AIM OF THE TASK: Leave out every picture, then output exactly the lines between the ones holding "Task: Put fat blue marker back" and "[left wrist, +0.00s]", inclusive, and nothing beyond them.
-- Start of DATA SUPPLIED --
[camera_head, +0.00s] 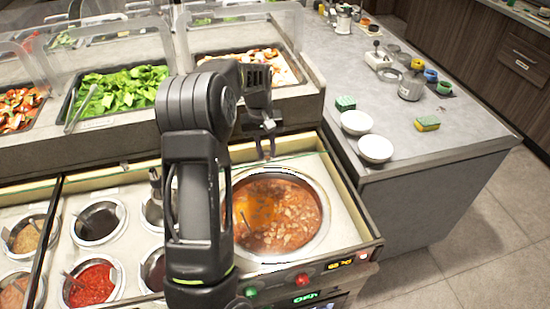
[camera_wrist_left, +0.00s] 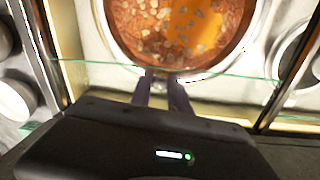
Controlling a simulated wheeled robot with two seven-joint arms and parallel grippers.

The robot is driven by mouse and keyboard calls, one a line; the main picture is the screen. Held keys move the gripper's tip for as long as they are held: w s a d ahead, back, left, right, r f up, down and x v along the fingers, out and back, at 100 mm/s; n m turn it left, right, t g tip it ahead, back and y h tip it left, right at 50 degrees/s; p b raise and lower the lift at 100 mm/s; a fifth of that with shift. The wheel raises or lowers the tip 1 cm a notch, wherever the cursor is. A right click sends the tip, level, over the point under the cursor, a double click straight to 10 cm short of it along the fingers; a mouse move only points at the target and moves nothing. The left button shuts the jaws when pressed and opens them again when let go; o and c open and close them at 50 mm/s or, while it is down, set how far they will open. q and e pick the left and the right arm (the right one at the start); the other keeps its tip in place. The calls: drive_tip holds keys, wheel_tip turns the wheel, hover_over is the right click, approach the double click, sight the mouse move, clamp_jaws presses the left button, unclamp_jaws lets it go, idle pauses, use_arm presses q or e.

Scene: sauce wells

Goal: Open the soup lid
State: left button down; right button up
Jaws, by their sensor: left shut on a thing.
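The soup well (camera_head: 322,196) is a round pot with a pale metal rim, set in the counter and full of orange-brown soup (camera_head: 285,215). The soup shows plainly, and a thin bright edge runs around the well; a clear lid is hard to make out against it. My left gripper (camera_head: 267,148) is at the well's back edge, pointing down. In the left wrist view its fingers (camera_wrist_left: 161,82) are closed together on a small dark piece at the soup's rim, which looks like the lid's handle. My arm hides the well's left side. My right gripper is not in view.
Sauce wells (camera_head: 99,222) with spoons lie to the left. Salad trays (camera_head: 118,92) under clear guards stand behind. White bowls (camera_head: 375,148) and a sponge (camera_head: 428,123) are on the grey counter at right. Control buttons (camera_head: 302,279) sit at the front.

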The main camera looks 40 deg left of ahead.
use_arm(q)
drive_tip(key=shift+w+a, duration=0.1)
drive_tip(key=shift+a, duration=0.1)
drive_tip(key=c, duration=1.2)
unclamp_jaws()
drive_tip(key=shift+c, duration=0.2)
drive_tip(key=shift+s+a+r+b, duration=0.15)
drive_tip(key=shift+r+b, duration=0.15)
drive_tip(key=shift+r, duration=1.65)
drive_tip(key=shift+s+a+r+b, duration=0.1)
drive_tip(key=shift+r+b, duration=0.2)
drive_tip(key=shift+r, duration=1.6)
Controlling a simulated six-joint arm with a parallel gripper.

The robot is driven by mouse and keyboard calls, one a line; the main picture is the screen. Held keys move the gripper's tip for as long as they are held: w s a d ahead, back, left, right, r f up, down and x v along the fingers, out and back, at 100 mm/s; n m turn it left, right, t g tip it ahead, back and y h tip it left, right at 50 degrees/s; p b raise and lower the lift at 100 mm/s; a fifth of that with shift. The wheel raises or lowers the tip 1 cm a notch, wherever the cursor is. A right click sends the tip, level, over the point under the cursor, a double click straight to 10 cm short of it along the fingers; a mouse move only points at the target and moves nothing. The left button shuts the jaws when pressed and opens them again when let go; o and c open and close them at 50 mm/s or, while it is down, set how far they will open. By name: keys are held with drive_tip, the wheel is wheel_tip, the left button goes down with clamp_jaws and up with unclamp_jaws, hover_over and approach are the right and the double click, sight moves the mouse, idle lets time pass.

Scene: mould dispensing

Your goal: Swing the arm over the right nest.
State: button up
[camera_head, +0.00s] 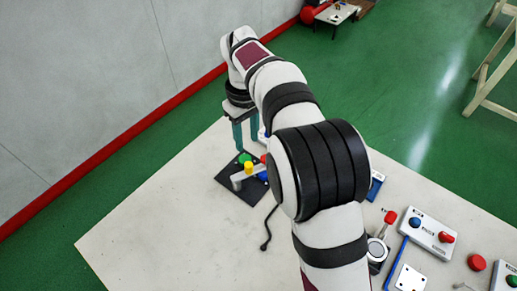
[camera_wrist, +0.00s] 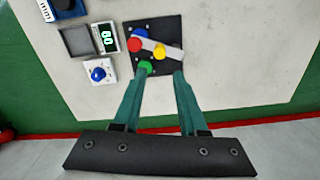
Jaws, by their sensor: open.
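No part is clearly marked as the right nest, so I cannot tell which it is. A dark square plate (camera_head: 250,196) lies on the table below my gripper (camera_head: 246,146), with a green knob, a yellow knob and a pale bar on it. In the wrist view the plate (camera_wrist: 171,26) lies beyond the fingertips. It carries a blue knob (camera_wrist: 140,33), a red knob (camera_wrist: 135,45), a yellow knob (camera_wrist: 160,52) on the bar and a green knob (camera_wrist: 146,67). My gripper (camera_wrist: 162,74) is open, its green fingers apart with nothing between them.
A box with blue and red buttons (camera_head: 428,236) stands at the table's right. In the wrist view a display unit (camera_wrist: 106,37) and a blue-button box (camera_wrist: 100,72) sit left of the plate. A black cable (camera_head: 267,232) lies on the table. The table's left part (camera_head: 150,240) is bare.

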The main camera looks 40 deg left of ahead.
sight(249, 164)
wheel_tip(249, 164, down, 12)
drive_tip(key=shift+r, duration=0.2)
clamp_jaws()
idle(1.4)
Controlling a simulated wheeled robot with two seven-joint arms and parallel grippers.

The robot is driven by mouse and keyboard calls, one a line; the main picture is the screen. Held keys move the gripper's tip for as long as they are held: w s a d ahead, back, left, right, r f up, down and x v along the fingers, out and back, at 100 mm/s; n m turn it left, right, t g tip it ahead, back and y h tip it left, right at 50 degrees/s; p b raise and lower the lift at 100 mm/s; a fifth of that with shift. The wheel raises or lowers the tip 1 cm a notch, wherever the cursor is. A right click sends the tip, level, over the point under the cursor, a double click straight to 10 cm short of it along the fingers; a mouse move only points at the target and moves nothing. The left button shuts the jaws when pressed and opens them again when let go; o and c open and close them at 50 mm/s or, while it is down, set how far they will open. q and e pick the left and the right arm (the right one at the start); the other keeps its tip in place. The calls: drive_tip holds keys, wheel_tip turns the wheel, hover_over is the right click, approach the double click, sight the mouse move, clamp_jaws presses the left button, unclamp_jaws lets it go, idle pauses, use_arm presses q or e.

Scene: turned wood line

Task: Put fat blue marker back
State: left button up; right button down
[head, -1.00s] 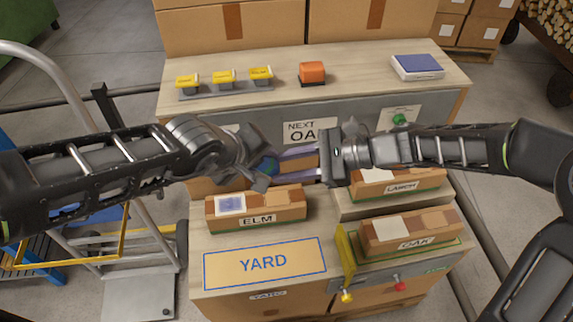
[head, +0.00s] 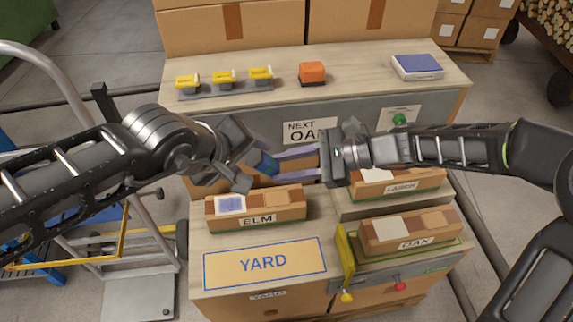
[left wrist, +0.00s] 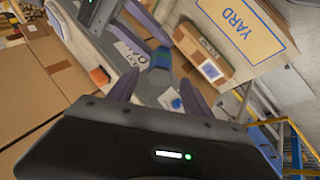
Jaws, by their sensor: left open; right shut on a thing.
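The fat blue marker (head: 264,163) is held in the air in front of the grey panel, above and behind the ELM box (head: 256,211). My right gripper (head: 284,161) is shut on it, coming in from the right. My left gripper (head: 243,160) is open and empty, just left of the marker, its jaws facing it. In the left wrist view the blue marker (left wrist: 161,57) shows ahead, between my open left fingers (left wrist: 158,88) and the right gripper's fingers. Its far end is hidden by the right gripper.
The LARCH box (head: 400,183) and OAK box (head: 412,233) stand at the right. On the back shelf are yellow stamps (head: 224,77), an orange block (head: 312,73) and a blue-topped pad (head: 418,66).

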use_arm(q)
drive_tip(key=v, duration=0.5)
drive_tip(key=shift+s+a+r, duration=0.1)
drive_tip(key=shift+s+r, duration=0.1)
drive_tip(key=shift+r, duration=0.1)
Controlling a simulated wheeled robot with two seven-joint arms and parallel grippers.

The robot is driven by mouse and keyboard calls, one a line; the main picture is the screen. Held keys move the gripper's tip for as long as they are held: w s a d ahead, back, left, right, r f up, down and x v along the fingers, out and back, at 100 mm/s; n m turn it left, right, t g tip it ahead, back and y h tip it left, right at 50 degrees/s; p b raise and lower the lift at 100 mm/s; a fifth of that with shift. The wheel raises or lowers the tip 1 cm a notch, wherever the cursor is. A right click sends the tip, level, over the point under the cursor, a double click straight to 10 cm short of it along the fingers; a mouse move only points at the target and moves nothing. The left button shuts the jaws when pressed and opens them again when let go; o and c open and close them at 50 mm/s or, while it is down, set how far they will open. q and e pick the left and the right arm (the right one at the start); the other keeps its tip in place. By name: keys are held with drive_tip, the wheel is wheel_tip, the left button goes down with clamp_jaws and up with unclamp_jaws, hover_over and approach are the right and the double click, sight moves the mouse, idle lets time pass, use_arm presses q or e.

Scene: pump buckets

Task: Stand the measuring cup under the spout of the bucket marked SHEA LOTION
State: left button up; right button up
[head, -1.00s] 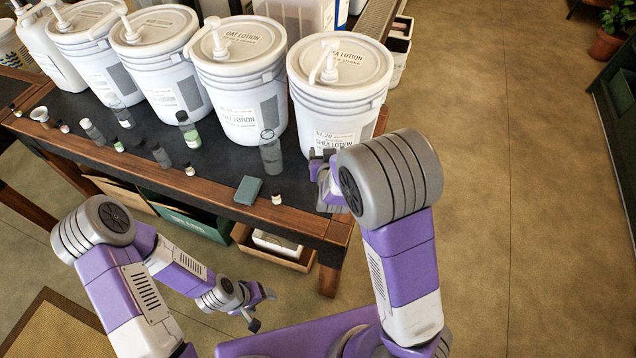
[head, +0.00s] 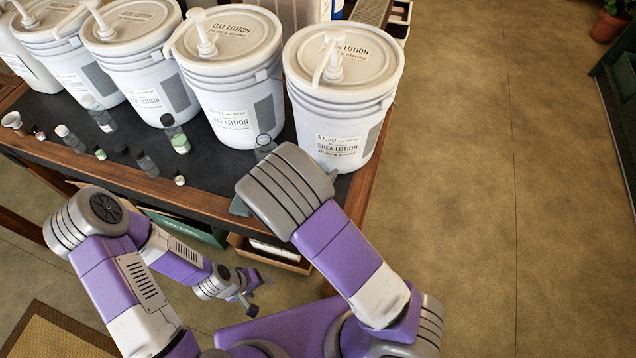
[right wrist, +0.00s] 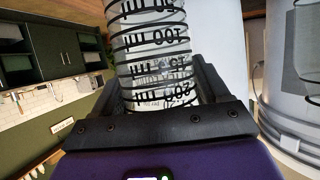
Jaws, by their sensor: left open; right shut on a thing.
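The SHEA LOTION bucket (head: 338,108) is white with a pump on its lid and stands at the right end of the table. The measuring cup (head: 265,141) is clear; in the head view only its top shows behind my right arm, left of that bucket. In the right wrist view the cup (right wrist: 155,45), with black graduation marks, is between the fingers of my right gripper (right wrist: 157,98), which is shut on it. The head view hides that gripper. My left gripper (head: 248,297) is open and empty, low in front of the table.
The OAT LOTION bucket (head: 226,85) stands left of the SHEA LOTION bucket, with more pump buckets further left. Several small bottles and a funnel (head: 12,121) stand along the table (head: 95,165). A green block (head: 239,206) is partly behind my right arm. Floor is clear at right.

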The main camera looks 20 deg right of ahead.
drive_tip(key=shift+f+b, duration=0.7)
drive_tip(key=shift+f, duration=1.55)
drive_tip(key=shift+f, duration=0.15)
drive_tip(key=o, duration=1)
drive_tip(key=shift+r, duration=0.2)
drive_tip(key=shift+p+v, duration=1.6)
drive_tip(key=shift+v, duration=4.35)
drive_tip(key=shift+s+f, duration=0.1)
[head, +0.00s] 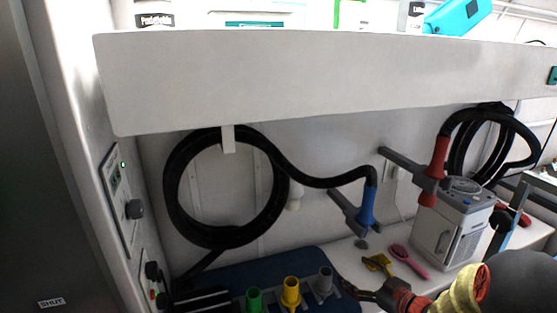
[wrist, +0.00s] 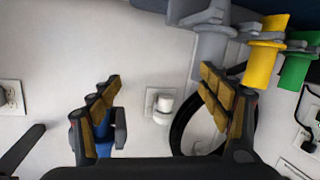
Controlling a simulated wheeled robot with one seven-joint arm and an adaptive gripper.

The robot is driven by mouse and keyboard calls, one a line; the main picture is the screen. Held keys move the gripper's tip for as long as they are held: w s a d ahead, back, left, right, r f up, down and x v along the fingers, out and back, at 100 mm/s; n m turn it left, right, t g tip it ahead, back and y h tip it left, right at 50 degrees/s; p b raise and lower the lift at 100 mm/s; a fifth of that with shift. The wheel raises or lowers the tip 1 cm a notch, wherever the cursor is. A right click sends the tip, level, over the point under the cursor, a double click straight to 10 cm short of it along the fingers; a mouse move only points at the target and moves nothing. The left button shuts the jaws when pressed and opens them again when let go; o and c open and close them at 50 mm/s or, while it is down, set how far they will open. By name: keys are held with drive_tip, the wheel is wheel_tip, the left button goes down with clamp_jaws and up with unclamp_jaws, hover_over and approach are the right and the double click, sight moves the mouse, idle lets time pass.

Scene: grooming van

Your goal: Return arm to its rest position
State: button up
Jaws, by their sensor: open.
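My gripper (head: 358,289) is in the lower right of the head view, close to the grey nozzle (head: 324,284) on the dark blue mat (head: 235,275). In the wrist view my gripper (wrist: 158,82) is open, its two padded fingers wide apart with nothing held between them. Behind the gap are the pale wall and a small white fitting (wrist: 162,106). The grey nozzle (wrist: 211,42) is beyond the right finger at the top of the wrist view. A blue part (wrist: 103,132) shows partly behind the left finger. My arm fills the lower right corner of the head view.
A yellow nozzle (head: 291,292) and a green nozzle (head: 254,300) stand on the mat. Black hoses with a blue handle (head: 366,207) and a red handle (head: 433,170) hang on the wall. A white box (head: 452,222) and pink brush (head: 409,261) are right. A shelf (head: 330,80) overhangs.

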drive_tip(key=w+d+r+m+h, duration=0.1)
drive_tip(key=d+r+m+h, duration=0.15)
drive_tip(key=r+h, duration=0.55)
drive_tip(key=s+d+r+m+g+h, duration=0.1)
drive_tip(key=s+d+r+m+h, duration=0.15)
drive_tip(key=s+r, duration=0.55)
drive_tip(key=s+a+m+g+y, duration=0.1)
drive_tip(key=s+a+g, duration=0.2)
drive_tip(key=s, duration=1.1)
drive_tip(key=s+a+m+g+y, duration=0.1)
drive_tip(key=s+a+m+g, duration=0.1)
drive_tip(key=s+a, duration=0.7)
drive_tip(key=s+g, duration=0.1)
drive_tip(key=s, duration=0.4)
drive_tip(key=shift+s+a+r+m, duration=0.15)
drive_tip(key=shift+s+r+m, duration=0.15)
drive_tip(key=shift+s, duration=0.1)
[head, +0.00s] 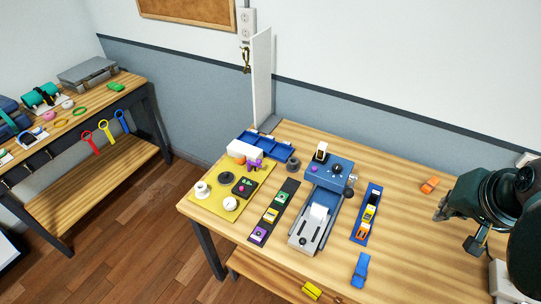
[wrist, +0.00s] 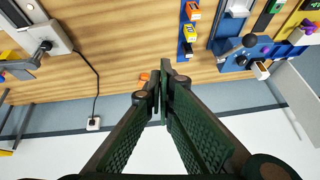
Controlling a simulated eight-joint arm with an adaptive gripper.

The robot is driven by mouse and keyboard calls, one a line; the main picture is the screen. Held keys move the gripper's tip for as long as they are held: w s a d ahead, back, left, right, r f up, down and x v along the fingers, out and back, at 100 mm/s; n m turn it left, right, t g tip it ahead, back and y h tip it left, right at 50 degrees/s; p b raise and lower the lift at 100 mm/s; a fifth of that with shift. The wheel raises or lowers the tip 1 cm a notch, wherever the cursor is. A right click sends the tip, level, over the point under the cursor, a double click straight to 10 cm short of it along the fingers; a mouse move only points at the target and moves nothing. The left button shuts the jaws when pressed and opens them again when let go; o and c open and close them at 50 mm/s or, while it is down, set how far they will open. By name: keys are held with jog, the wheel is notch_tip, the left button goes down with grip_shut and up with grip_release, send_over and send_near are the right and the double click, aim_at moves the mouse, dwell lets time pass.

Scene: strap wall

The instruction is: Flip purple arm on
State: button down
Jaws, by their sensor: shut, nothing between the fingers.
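A small purple arm-like piece (head: 255,165) stands at the back edge of the yellow board (head: 232,207), beside a white block with an orange end. A purple piece also shows on the yellow board in the wrist view (wrist: 308,25), near the upper right corner. Its on or off position is too small to tell. My gripper (head: 440,212) is at the far right of the head view, well away from the yellow board. In the wrist view its fingers (wrist: 165,82) are together with nothing between them.
A dark strip (head: 272,214) with purple, yellow and green buckles lies beside the yellow board. A blue device (head: 328,173) with knobs and a blue strip (head: 374,195) with buckles stand between board and gripper. A small orange piece (head: 430,184) lies near my gripper. A white panel (head: 262,80) rises behind.

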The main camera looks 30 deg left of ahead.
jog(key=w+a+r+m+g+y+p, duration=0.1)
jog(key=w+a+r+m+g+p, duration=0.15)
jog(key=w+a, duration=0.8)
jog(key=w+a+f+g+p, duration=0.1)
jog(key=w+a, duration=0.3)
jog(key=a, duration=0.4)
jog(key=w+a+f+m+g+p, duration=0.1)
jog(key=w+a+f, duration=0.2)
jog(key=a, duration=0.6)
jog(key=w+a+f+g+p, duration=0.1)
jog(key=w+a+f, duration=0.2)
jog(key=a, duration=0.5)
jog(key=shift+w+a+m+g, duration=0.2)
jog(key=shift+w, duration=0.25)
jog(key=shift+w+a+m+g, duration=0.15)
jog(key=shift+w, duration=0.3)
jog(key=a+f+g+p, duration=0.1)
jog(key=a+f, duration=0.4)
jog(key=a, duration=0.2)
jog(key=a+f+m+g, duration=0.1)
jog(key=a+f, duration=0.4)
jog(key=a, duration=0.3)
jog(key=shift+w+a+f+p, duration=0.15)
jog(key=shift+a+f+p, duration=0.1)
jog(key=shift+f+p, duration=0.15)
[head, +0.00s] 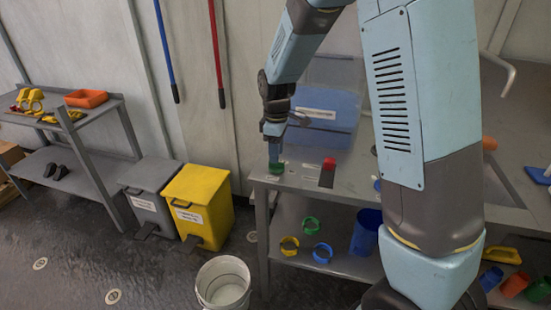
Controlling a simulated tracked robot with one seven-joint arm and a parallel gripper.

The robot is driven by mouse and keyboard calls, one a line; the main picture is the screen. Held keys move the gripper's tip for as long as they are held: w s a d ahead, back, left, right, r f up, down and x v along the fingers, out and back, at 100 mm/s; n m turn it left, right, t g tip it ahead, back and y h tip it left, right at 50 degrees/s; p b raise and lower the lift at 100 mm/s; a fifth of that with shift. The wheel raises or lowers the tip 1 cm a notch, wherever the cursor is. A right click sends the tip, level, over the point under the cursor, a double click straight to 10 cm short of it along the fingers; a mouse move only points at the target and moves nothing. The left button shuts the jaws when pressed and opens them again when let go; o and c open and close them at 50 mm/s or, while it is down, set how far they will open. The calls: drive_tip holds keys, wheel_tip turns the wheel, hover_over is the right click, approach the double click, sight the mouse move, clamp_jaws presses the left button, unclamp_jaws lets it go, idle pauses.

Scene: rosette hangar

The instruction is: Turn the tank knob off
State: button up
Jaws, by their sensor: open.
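A blue tank-like container (325,108) with a white label stands at the back of the grey table. A red knob-like piece (329,163) sits on the table in front of it, with a dark part below. A small green piece (276,167) is near the table's front left corner. I cannot tell which of these is the tank knob, nor its setting. My gripper (273,155) points down right above the green piece, left of the red one. It is open; I cannot tell whether its fingers touch or surround the green piece.
My arm hides much of the table's (300,185) middle. Coloured rings and a blue cup (366,232) are on the shelf below. A yellow bin (202,205), a grey bin (150,190) and a white bucket (223,283) stand left. A tool shelf (85,115) is further left.

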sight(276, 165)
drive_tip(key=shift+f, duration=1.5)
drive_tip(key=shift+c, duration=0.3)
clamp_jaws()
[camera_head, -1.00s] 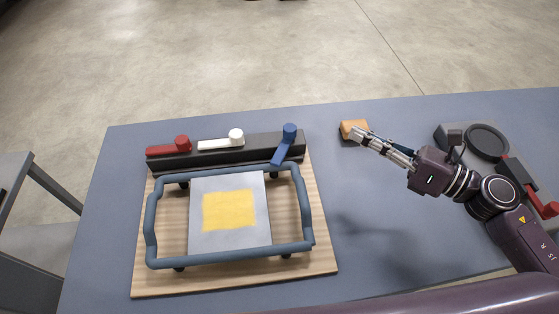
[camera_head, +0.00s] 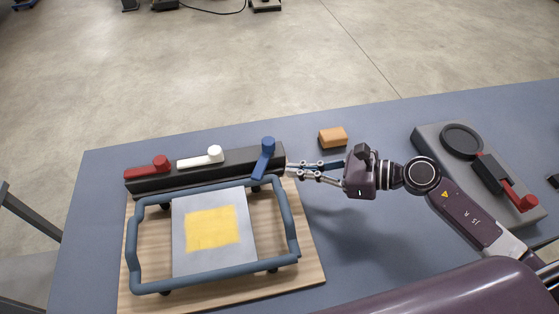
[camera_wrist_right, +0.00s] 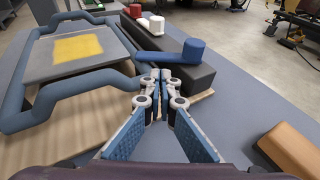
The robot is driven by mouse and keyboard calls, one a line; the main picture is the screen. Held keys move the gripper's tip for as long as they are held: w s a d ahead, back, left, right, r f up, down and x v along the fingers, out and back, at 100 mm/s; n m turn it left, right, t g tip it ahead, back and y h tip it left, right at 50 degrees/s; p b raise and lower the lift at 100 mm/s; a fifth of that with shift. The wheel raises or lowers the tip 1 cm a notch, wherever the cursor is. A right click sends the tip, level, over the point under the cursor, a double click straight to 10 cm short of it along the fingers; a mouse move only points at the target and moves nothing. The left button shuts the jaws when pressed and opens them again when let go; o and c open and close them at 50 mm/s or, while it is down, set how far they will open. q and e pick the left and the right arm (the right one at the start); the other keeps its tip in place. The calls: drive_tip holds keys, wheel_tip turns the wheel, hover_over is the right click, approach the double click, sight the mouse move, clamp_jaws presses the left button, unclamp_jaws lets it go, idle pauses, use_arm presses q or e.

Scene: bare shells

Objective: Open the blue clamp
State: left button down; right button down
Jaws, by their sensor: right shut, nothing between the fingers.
-- End of DATA SUPPLIED --
REPLY:
Task: Put fat blue marker back
State: left button up; right button down
[head, -1.00s] 
[head, +0.00s] 
[left wrist, +0.00s] 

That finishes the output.